• **The request**: Filter the data below for the string "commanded" and copy each matching line.

╭─ Supplied data

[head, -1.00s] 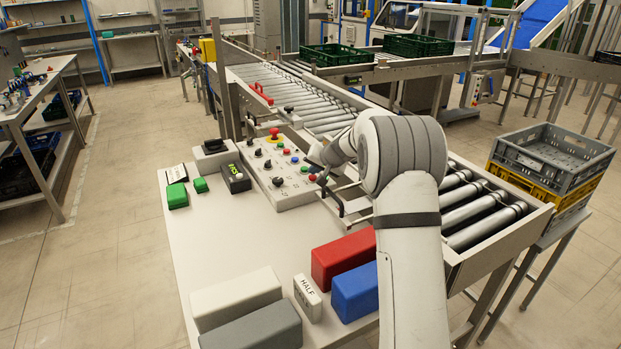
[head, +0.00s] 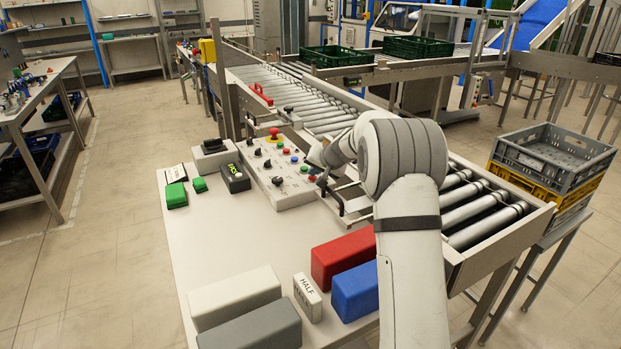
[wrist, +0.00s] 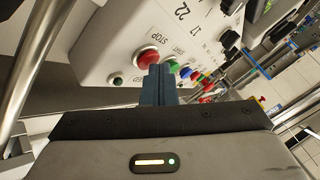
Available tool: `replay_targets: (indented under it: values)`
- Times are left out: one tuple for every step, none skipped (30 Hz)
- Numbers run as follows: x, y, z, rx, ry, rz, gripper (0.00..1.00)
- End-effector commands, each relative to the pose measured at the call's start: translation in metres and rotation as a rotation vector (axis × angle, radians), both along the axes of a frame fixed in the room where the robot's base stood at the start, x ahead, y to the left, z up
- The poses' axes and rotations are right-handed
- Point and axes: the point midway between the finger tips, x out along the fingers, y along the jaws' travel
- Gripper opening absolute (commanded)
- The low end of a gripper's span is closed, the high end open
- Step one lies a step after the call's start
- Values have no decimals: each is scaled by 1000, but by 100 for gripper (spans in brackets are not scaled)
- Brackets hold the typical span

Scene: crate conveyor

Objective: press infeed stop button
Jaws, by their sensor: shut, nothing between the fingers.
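The control panel (head: 290,196) stands beside the roller conveyor, with several coloured buttons. In the wrist view, a red button (wrist: 147,58) labelled STOP sits near the panel's edge. A green button (wrist: 172,66) and a blue button (wrist: 186,72) sit to its right. The word "infeed" is not readable. My gripper (wrist: 157,68) is shut and empty. Its dark fingertips overlap the lower right side of the red button in the wrist view; I cannot tell whether they touch it. In the head view, my arm reaches the panel's right side and the fingertips are hard to make out.
A red mushroom button (head: 274,133) stands at the panel's far end. The conveyor rollers (head: 478,210) run right of the panel. Red (head: 343,256) and blue (head: 355,291) blocks lie on the near table. Open table surface lies left of the panel.

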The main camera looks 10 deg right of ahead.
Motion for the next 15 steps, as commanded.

╰─

• **Worked answer**:
- Gripper opening absolute (commanded)
Motion for the next 15 steps, as commanded.

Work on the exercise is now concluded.